May 7, 2010 |  3:59 pm

The California Democratic Party on Friday afternoon unveiled its first commercial in the race for governor, targeting Republican Meg Whitman for what has proved to be the most persistent problem of her campaign: her relationship to Goldman Sachs, the investment bank recently sued by the Securities and Exchange Commission for fraud.

"While Washington cracks down on Wall Street and Goldman Sachs, Meg Whitman is silent," the narrator says. "Is it because she was on the board of Goldman Sachs and made millions from insider stock deals?"

The ad also says that Whitman "has millions invested in secretive offshore accounts managed by Goldman Sachs and used by the rich to avoid taxes."

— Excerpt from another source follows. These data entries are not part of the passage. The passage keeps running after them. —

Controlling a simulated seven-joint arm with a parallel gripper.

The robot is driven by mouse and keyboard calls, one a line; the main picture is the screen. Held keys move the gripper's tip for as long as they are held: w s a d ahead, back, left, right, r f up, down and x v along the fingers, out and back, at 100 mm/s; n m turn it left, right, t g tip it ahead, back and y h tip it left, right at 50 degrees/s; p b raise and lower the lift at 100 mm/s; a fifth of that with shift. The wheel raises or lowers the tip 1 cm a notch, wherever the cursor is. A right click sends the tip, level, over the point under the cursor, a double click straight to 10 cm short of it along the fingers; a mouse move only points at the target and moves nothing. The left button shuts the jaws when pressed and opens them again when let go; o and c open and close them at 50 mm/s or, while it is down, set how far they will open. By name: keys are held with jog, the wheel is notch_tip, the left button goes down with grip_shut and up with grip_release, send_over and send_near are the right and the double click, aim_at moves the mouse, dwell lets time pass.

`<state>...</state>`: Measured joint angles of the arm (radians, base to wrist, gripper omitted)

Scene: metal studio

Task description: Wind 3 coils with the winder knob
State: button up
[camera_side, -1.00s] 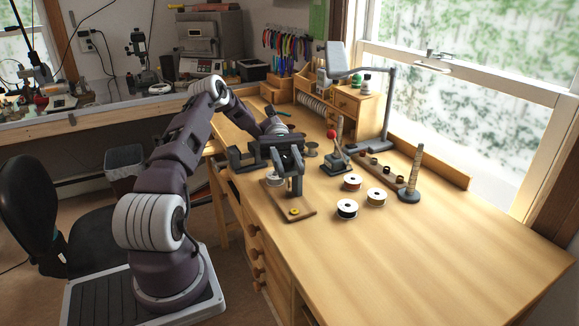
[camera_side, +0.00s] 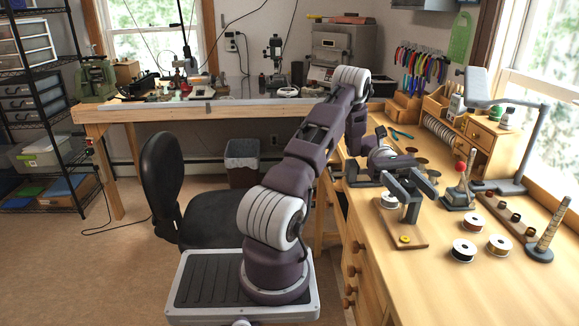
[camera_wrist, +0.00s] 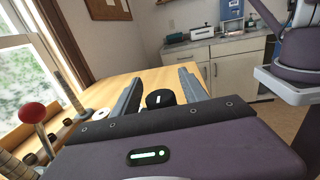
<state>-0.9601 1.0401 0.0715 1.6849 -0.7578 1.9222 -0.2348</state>
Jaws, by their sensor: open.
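My gripper (camera_side: 421,194) is open above a wooden board (camera_side: 417,240) on the bench, its two grey fingers pointing to the lower right. The board bears a small yellow round piece (camera_side: 404,239), a white coil-like part (camera_side: 390,202) and a grey upright (camera_side: 411,213), partly hidden by my gripper. In the wrist view, a black round knob-like part (camera_wrist: 160,98) with a white mark shows between the fingers of my gripper (camera_wrist: 161,76). I cannot tell whether it touches them, or surely whether it is the winder knob.
A red-ball lever (camera_side: 461,167) stands to the right of the board. Spools (camera_side: 464,250) lie to its right, near a ring-wrapped upright rod (camera_side: 552,226). A grey lamp (camera_side: 520,145) stands behind. The bench's front right (camera_side: 500,300) is clear.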

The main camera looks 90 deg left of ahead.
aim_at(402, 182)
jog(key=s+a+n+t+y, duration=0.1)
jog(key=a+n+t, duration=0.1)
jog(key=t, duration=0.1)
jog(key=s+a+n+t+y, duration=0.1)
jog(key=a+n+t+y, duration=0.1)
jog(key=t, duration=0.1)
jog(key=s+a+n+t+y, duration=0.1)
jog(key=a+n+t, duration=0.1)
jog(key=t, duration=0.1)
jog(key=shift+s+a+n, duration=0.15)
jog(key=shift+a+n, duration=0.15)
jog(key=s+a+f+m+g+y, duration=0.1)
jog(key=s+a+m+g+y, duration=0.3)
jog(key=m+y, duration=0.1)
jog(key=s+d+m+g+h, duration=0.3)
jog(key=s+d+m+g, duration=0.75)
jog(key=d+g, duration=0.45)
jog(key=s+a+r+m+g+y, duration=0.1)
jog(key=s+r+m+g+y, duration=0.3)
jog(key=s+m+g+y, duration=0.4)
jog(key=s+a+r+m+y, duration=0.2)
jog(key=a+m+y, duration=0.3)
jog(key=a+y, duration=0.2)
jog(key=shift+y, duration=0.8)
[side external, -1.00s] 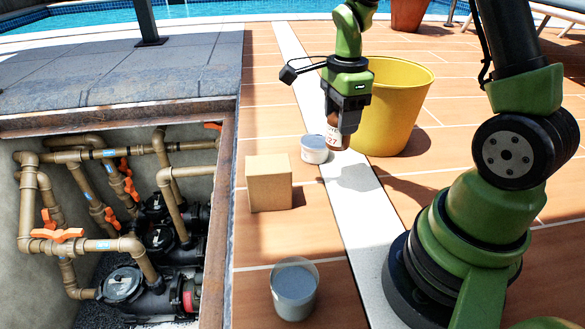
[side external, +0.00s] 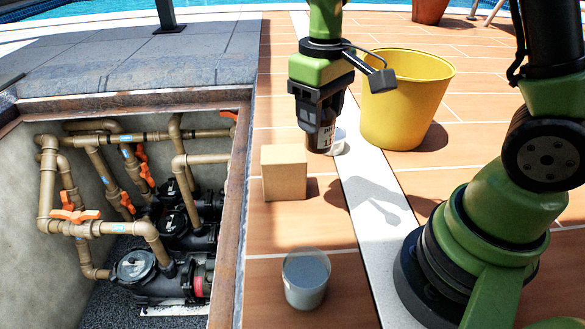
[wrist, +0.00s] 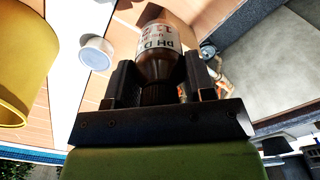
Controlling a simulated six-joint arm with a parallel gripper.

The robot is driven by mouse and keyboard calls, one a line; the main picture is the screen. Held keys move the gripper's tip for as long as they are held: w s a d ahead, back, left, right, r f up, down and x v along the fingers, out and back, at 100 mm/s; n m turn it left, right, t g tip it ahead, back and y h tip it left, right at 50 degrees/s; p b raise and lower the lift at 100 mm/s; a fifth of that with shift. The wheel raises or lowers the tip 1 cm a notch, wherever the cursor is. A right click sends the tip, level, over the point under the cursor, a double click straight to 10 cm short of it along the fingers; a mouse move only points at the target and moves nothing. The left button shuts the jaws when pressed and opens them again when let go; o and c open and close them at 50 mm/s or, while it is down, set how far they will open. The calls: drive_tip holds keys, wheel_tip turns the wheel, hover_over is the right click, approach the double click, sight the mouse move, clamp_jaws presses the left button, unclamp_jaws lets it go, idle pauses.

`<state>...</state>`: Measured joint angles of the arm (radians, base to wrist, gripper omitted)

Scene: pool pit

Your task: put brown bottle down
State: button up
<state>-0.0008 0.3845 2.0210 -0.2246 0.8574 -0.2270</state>
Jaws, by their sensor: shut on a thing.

The commercial will run for five days and cost $800,000, according to a Democratic Party spokesman.

Whitman was caught up nearly a decade ago in a controversy over "spinning," the practice of investment banks granting initial public offering shares to directors and big investors, with the shares then sold off at huge profits.

Her campaign began spinning – the political kind – about the arrival of the Democratic ad starting Thursday night, well before it was released, and in a conference call with reporters Friday.

The message: that the Democrats are trying to help Republican Steve Poizner, who has closed Whitman's lead, according to internal polling, and make him the general election candidate against Jerry Brown, the Democratic attorney general.

Whitman's folks are trying to hammer home the point to GOP primary voters that Poizner, who is running to Whitman's right, can't beat Brown in a general election.

"This is the evidence that Steve Poizner is clearly the preferred candidate that unions and Jerry Brown would like to face in November," said Whitman consultant Rob Stutzman.

Poizner's spokesman, Jarrod Agen, had a different take, in substance and style: "The Whitman campaign has become a very expensive Humpty Dumpty and all of the Goldman Sachs money and all the hacks in Sacramento can't put Meg's campaign back together again."